The murders, spanning a year, are particularly gruesome and Hollandsworth is restrained with his account of the horrific facts. The killer used an ax or a hatchet, for the most part, cleaving heads in two. Even more chilling, he rammed sharpened steel rods through several of his victims ears. Those victims, with the exception of the last two–seven women and one man–were African American. Though there were blood trails and foot prints left behind, as well as eye witnesses (the killer brazenly attacked women while they slept with their boyfriends or children) the Midnight Assassin was never caught.

The locale of the crimes is Austin Texas of the late 1800s. Hollansworth describes it as a rambunctious boom town, stretching its cattle and cotton confines with mass construction, specifically that of the University of Texas and the huge, ornate Texas State Capital. The main streets bustle with opulent restaurants and a opera house. Even more cosmopolitan is the integration of Whites, Blacks and Latinos so soon after Reconstruction. But there is virulent racism that hinders the investigation and as Hollansworth points out, the killings become a tragic catalyst to the regression of race relations. He doesn’t probe these issues enough though. Nor does he make nineteenth century Austin–this burgeoning, ambitious little metropolis–a bonafide character in the saga. It’s an opportunity that is sorely missed.

The Midnight Assassin flirts with some intriguing ideas and themes but fails to flesh them out. I would have liked more exploration into the psychology of the killer per alienists and modern criminal profilers. Likewise it would have been interesting to have a more focused rundown of viable suspects, because there were some and a few are particularly intriguing, but Hollansworth brushes them off and goes in the direction of connecting the murders to Jack the Ripper. And though he ends up, wisely, discarding that theory, it is not soon enough for me.

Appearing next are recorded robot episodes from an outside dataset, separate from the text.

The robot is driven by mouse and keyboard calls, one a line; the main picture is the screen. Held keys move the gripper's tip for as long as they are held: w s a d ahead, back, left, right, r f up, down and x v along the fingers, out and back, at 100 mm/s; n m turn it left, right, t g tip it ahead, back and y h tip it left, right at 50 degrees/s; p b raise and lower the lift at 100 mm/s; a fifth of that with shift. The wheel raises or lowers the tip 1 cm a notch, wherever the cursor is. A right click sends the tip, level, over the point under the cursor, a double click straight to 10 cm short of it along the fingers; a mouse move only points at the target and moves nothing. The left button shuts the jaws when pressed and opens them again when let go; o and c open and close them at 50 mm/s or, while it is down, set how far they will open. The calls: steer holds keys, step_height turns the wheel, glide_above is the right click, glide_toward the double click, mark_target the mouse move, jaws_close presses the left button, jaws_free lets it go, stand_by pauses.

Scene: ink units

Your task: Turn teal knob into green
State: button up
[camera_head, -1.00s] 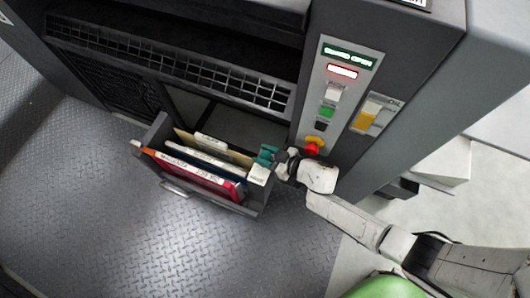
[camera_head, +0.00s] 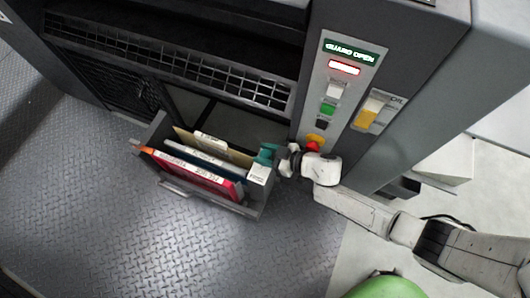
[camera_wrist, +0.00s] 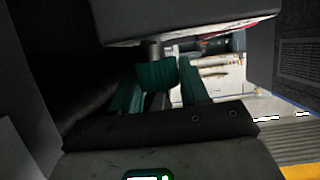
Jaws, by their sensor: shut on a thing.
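The teal knob (camera_wrist: 157,73) shows in the wrist view on a short dark shaft below a grey block. My gripper (camera_wrist: 158,88) has a teal finger on each side of it and is shut on it. In the head view my gripper (camera_head: 270,155) reaches from the right to the right end of an open bin, beside a white label (camera_head: 258,173). There the knob cannot be told apart from my teal fingertips. No green mark for the knob shows in either view, so its setting cannot be read.
The bin (camera_head: 224,204) holds several upright folders. Just above my wrist are a red stop button (camera_head: 313,146), a green button (camera_head: 327,108) and a yellow-and-white oil gauge (camera_head: 370,111) on the grey cabinet. Open plated floor (camera_head: 110,230) lies to the left.

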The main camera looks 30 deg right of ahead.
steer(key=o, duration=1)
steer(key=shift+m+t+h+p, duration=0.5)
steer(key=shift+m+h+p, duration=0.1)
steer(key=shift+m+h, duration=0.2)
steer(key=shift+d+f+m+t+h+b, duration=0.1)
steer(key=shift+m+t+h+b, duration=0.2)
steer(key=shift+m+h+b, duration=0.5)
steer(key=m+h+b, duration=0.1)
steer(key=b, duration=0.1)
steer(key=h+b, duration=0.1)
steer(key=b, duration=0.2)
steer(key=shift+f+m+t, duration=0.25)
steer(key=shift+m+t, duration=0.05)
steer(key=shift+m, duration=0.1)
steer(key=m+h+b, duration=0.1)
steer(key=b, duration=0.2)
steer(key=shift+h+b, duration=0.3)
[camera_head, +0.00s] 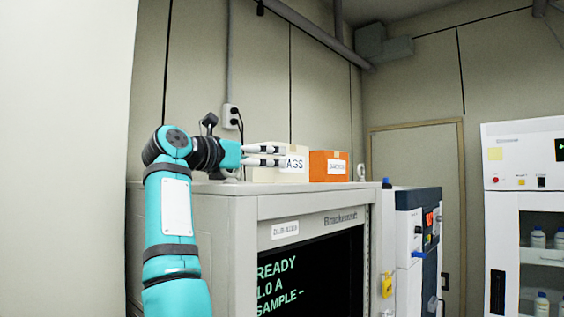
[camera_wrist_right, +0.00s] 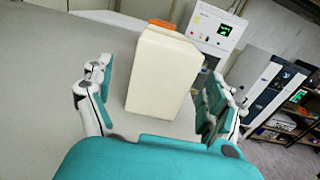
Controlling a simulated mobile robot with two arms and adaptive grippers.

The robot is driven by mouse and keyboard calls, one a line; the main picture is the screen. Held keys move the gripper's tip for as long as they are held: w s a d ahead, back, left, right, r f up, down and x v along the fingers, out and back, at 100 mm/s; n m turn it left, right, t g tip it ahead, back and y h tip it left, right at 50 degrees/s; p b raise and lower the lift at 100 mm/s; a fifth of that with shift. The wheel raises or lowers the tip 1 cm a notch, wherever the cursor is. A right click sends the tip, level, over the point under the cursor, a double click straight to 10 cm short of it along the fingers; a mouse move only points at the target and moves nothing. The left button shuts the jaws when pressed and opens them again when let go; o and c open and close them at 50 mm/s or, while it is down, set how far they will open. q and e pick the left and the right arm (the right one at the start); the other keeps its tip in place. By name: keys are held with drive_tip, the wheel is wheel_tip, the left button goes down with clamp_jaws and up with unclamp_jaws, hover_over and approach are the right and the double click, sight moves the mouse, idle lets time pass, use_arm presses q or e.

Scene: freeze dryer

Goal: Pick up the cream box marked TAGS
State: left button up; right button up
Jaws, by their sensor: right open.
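The cream box (camera_head: 285,175) stands on top of the grey cabinet (camera_head: 225,205), and its label reads "AGS", with the first letter hidden behind a finger. My right gripper (camera_head: 284,155) is level with the box, its fingers overlapping the box in the head view. In the right wrist view the cream box (camera_wrist_right: 163,75) stands upright between the two spread fingers of my open right gripper (camera_wrist_right: 162,75). A gap shows on each side of the box, wider on the left. My left gripper is not in view.
An orange box (camera_head: 329,166) with a white label stands just right of the cream box. A wall socket (camera_head: 230,117) with cables is behind. The cabinet top left of the cream box is clear in the right wrist view. White equipment (camera_head: 525,155) stands far right.

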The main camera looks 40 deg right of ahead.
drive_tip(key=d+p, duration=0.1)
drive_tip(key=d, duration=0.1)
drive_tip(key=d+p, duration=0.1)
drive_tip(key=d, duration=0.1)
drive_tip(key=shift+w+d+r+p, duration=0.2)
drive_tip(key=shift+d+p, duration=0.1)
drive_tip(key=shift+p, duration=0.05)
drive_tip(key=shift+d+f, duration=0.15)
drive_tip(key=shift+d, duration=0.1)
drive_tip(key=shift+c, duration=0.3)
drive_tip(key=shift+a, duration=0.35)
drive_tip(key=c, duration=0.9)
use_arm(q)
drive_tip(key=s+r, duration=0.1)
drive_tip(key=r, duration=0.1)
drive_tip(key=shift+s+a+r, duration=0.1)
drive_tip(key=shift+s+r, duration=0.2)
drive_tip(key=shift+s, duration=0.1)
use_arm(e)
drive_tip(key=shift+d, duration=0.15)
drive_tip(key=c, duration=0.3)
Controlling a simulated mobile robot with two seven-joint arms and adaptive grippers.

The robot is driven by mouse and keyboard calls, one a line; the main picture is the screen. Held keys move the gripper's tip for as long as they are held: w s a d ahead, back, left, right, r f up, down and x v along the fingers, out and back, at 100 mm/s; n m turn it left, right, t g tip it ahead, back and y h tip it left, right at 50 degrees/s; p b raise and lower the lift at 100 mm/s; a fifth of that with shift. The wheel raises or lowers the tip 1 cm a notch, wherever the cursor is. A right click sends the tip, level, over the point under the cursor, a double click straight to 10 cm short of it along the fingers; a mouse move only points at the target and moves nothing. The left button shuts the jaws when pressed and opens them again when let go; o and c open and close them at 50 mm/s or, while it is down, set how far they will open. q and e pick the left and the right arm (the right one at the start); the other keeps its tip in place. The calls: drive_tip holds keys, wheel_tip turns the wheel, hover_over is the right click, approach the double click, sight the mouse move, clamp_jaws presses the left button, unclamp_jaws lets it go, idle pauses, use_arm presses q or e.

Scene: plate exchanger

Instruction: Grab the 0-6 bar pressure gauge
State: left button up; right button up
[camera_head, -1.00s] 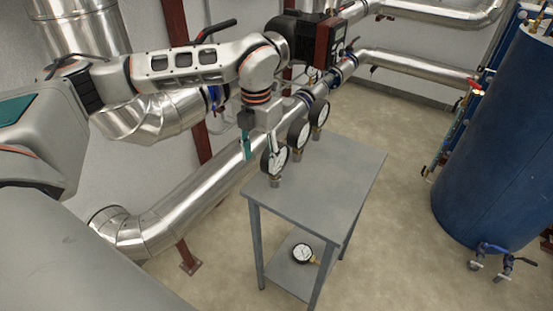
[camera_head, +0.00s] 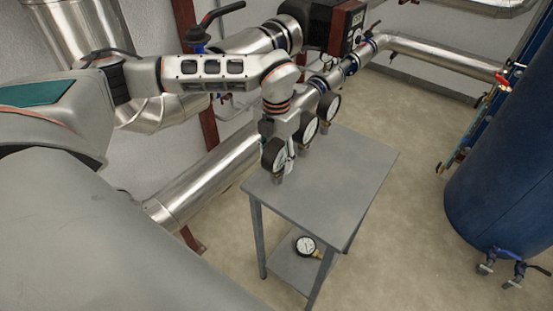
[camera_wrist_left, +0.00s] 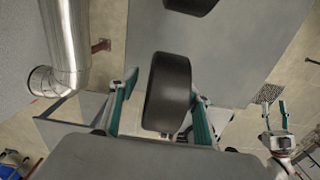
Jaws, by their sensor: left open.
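Three round pressure gauges with white dials and black rims stand upright in a row on the grey table (camera_head: 345,165): a near one (camera_head: 274,154), a middle one (camera_head: 306,130) and a far one (camera_head: 329,106). A fourth gauge (camera_head: 306,246) lies on the lower shelf. The dial numbers are too small to read. My left gripper (camera_wrist_left: 163,87) is open, with its teal fingers on either side of a dark gauge (camera_wrist_left: 167,92) in the left wrist view; contact cannot be told. My right gripper (camera_wrist_left: 274,107) is open and empty, away from the table.
Silver pipes (camera_head: 205,180) run behind and left of the table. A blue tank (camera_head: 500,180) stands at the right. The table's front and right part is clear. Another gauge (camera_wrist_left: 191,4) shows at the top of the left wrist view.

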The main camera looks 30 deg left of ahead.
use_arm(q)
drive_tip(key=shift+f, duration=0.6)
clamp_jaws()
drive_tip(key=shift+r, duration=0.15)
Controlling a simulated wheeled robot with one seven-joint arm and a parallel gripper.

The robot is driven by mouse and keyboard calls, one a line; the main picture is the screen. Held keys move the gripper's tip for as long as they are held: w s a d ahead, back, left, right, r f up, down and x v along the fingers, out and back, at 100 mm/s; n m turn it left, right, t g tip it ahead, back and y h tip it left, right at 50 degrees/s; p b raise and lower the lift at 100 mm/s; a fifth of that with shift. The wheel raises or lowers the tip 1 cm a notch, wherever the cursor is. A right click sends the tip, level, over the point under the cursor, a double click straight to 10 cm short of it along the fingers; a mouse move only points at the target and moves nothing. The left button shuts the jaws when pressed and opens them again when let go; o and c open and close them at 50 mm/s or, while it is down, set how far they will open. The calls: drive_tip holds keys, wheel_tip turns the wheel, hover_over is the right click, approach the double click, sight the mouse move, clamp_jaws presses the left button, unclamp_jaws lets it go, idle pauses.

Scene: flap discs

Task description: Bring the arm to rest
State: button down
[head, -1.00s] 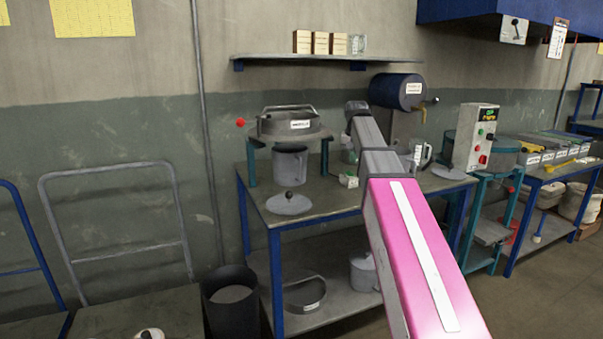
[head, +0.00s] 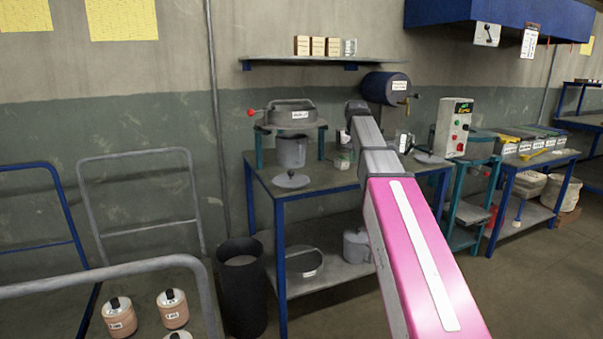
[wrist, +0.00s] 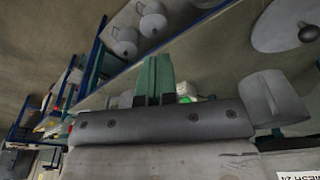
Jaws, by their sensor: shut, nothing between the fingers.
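My arm (head: 410,250), with a pink and white link, reaches forward over the blue-framed workbench (head: 235,172) in the head view. My gripper is hidden behind the arm's own links there. In the wrist view my gripper (wrist: 154,62) shows as two green fingers pressed together, shut and empty. Bench items lie beyond it in that view: a round lid (wrist: 288,24) at upper right and a grey pot (wrist: 272,98) at the right. I cannot tell the exact gap between the fingers and the bench.
The bench holds a sieve drum (head: 290,114) on a stand, a pot (head: 291,151) below it and a lid (head: 291,180). A dark bin (head: 240,295) stands beside it. A railed cart with jars (head: 120,317) is at lower left. A control box (head: 453,128) stands right. Floor shows at lower right.

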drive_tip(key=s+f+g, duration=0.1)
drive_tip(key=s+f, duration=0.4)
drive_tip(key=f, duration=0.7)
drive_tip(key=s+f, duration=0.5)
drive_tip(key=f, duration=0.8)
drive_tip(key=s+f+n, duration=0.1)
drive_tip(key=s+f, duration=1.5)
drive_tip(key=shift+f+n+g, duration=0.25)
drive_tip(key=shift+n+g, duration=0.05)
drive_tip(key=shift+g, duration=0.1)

Those who are looking to be captivated by a story–albeit a true one–are prone to be disappointed. The Midnight Assassin reads like a text book on Prozac which is especially perplexing since Hollandsworth co-wrote the terrific script to the deservedly highly acclaimed 2011 motion picture Bernie. My advice–skip The Midnight Assassin and watch Bernie instead. It’s true too. And it happened in Texas.